- [What you need to do]
Write out, word for word, only the data from its first line to the line containing "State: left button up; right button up".

* * * * * * *

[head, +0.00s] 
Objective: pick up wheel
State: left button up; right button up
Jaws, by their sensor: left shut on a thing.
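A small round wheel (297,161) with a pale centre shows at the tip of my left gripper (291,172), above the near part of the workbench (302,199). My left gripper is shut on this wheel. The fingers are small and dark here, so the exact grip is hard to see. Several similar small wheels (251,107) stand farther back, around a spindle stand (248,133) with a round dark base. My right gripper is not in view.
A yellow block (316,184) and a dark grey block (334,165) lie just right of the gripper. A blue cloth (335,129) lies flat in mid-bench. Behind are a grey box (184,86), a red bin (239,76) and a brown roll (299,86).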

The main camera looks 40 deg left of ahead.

* * * * * * *

- [Expected answer]
[head, +0.00s] 
Objective: pick up wheel
State: left button up; right button up

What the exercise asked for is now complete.